→ **GIVEN MATERIAL**:

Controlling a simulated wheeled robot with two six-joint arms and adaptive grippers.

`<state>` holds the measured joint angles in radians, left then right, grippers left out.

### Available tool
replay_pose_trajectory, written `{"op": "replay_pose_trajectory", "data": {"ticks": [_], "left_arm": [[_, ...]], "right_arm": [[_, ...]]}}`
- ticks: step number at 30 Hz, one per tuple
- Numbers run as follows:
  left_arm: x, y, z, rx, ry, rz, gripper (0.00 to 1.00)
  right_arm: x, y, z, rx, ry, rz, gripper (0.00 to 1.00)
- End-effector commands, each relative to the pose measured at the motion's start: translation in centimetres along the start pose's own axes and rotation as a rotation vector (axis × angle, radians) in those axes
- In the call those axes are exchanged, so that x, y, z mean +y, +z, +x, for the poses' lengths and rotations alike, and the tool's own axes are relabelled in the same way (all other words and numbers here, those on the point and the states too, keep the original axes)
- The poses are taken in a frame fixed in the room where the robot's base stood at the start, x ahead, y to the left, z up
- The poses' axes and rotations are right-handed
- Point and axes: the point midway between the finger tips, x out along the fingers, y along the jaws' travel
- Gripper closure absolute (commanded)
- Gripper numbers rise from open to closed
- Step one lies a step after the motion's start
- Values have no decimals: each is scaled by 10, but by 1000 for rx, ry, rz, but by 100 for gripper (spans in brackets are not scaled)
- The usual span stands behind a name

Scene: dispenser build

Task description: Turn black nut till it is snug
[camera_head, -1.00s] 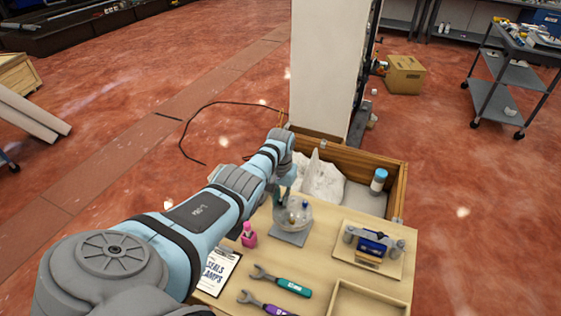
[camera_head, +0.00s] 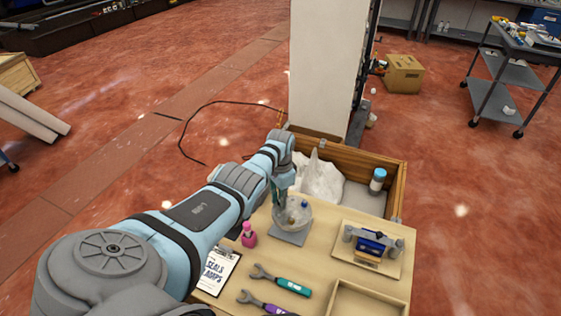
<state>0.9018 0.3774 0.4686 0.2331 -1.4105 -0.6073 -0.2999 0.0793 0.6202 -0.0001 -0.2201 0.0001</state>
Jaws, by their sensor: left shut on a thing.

→ **WHAT YOU SHOULD DO**:
Gather up the lines that contain the word "grippers".

→ **FINAL RESULT**:
Controlling a simulated wheeled robot with two six-joint arms and adaptive grippers.
`<state>` holds the measured joint angles in radians, left then right, grippers left out.

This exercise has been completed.